TASK STATEMENT ▸
Filter the listing below, copying every line in which the word "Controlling" appears.

··· DATASET EXTRACT ···

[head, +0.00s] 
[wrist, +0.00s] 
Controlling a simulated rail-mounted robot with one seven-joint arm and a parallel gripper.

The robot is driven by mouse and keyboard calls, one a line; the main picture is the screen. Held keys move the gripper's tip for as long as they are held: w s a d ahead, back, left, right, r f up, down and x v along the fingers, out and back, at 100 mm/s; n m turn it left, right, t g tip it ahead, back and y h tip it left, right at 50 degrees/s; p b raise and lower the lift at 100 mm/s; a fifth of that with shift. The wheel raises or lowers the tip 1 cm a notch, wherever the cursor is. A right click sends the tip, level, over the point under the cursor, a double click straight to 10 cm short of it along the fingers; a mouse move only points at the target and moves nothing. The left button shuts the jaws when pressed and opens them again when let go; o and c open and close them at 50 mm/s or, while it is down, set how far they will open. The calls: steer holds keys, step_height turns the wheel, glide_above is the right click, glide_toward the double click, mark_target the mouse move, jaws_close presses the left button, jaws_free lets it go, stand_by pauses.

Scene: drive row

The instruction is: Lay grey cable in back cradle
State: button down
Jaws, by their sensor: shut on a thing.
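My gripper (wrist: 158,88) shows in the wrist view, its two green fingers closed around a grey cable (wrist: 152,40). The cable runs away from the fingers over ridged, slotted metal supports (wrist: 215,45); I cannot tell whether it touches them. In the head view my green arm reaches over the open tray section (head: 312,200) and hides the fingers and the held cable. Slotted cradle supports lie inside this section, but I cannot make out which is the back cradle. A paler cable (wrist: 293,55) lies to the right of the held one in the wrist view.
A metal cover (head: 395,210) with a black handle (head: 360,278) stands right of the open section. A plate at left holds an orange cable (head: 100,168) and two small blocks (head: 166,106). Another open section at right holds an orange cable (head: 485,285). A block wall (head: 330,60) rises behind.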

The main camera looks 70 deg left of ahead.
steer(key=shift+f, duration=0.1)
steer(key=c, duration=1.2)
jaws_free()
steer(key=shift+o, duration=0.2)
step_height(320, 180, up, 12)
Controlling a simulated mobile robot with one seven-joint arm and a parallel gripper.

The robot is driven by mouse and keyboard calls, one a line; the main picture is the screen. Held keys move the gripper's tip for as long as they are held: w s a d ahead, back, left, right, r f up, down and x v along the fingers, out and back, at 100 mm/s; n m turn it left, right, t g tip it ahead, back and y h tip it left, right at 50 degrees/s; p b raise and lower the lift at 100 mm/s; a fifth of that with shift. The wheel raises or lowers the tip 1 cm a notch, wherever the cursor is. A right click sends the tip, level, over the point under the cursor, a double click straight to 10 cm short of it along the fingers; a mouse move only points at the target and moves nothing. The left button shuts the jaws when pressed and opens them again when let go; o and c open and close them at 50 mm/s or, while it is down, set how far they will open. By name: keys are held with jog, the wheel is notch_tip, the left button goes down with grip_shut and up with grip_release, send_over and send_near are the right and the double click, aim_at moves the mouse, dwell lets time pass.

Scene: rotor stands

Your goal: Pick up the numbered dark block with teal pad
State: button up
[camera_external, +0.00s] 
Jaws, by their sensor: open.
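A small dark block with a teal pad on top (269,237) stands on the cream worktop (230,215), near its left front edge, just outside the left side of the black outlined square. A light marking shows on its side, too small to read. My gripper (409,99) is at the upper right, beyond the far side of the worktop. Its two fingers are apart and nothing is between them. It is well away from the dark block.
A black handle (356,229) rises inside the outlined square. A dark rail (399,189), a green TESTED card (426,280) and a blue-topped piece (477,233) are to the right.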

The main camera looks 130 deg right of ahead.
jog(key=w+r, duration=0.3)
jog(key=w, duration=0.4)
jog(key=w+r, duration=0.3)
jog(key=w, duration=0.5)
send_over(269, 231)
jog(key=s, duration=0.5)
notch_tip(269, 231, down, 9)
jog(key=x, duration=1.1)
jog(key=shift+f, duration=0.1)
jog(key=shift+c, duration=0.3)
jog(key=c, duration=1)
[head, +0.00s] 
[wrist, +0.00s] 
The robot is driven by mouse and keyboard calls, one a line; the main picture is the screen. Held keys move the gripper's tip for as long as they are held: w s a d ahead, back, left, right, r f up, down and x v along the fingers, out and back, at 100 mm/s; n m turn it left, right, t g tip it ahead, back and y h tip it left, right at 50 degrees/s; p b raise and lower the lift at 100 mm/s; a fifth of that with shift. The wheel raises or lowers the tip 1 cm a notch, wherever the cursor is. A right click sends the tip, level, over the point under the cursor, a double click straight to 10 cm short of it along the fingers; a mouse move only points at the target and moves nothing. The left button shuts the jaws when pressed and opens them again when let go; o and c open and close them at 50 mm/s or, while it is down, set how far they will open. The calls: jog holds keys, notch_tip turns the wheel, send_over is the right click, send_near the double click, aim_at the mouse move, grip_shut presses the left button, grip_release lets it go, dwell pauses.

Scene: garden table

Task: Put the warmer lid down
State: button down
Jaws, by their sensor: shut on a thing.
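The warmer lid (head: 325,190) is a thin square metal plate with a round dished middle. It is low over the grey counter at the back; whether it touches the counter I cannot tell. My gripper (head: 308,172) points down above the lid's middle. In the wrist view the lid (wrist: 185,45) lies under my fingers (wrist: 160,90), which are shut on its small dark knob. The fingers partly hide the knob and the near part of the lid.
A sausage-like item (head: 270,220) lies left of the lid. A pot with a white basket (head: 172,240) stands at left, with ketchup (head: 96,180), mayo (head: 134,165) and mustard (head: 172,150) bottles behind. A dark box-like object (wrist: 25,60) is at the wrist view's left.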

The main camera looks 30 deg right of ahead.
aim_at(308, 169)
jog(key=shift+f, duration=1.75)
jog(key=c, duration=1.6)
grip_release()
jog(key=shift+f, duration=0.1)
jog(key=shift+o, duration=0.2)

···

EXERCISE OUTPUT ▸
Controlling a simulated rail-mounted robot with one seven-joint arm and a parallel gripper.
Controlling a simulated mobile robot with one seven-joint arm and a parallel gripper.

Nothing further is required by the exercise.